Objective:
Quote only the lines from the line containing "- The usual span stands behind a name" to the line containing "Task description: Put", with both of those lines included, please, exactly as written.

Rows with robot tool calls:
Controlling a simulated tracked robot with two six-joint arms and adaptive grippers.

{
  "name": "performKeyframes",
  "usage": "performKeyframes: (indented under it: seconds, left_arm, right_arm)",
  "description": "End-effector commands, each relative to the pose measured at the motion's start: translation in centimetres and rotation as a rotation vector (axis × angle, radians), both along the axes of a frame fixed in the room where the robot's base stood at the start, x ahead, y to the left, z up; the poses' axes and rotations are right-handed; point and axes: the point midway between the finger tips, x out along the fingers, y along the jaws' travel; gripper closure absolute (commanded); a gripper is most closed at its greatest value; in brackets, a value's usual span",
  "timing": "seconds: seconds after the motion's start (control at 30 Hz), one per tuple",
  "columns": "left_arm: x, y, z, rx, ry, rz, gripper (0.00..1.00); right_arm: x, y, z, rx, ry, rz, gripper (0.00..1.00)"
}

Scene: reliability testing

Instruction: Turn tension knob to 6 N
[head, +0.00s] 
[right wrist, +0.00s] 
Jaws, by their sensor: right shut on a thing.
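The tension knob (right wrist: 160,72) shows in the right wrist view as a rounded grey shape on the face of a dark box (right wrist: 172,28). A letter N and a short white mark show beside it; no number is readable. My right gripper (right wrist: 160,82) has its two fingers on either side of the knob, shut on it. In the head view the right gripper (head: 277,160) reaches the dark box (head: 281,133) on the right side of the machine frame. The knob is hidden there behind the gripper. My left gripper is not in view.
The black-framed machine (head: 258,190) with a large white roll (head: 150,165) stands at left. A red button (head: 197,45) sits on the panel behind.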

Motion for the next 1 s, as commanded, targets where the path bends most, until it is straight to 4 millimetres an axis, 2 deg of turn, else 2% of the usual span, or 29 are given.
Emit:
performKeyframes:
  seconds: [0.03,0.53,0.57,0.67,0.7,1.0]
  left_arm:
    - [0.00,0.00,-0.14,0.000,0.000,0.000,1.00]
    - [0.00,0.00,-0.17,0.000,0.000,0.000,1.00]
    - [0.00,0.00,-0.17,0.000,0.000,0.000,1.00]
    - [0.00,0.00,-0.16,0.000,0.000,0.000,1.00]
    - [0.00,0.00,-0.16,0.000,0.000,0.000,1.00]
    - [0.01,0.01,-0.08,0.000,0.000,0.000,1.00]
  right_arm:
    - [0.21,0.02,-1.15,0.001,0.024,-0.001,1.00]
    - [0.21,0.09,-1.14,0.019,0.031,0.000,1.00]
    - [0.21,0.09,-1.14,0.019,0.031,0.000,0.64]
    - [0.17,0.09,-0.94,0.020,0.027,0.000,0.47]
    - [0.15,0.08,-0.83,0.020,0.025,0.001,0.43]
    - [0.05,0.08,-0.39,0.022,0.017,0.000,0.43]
--
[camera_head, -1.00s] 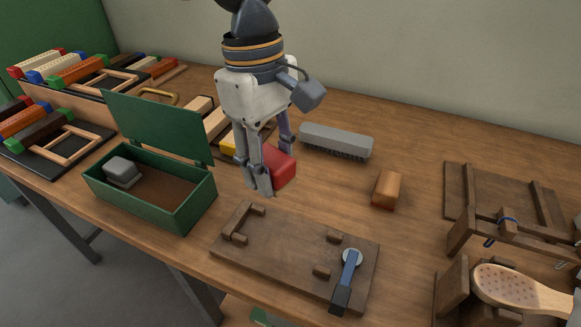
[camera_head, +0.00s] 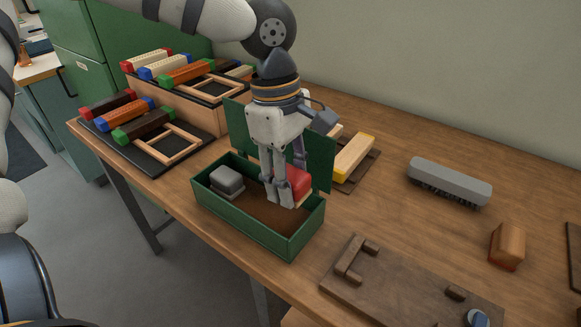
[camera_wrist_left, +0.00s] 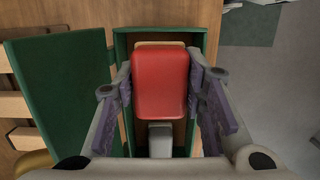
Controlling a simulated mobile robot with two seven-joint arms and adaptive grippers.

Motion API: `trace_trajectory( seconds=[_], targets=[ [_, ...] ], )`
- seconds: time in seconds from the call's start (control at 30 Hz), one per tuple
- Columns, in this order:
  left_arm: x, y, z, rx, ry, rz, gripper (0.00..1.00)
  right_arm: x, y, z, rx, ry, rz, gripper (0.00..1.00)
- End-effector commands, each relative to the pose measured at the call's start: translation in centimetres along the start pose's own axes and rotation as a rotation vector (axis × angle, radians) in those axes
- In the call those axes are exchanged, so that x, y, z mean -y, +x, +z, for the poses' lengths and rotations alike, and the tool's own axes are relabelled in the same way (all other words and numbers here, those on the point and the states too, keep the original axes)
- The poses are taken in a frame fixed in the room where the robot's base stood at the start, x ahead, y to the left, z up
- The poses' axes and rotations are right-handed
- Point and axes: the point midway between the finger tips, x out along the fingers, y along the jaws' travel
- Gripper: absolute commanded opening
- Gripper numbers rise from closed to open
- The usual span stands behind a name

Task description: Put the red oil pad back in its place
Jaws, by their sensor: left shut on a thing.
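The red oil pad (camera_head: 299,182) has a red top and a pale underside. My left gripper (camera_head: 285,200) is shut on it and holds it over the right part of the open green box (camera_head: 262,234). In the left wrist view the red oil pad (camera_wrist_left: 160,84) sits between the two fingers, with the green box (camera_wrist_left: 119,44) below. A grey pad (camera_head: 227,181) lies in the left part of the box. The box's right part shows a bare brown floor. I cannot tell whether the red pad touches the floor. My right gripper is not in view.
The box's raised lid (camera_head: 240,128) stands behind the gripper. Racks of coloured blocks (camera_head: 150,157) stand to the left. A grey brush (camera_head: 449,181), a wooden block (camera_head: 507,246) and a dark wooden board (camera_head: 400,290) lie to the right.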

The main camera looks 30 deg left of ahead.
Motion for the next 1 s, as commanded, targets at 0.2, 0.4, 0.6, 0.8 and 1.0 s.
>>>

Output of the task:
- The usual span stands behind a name

Task description: Put the red oil pad back in its place

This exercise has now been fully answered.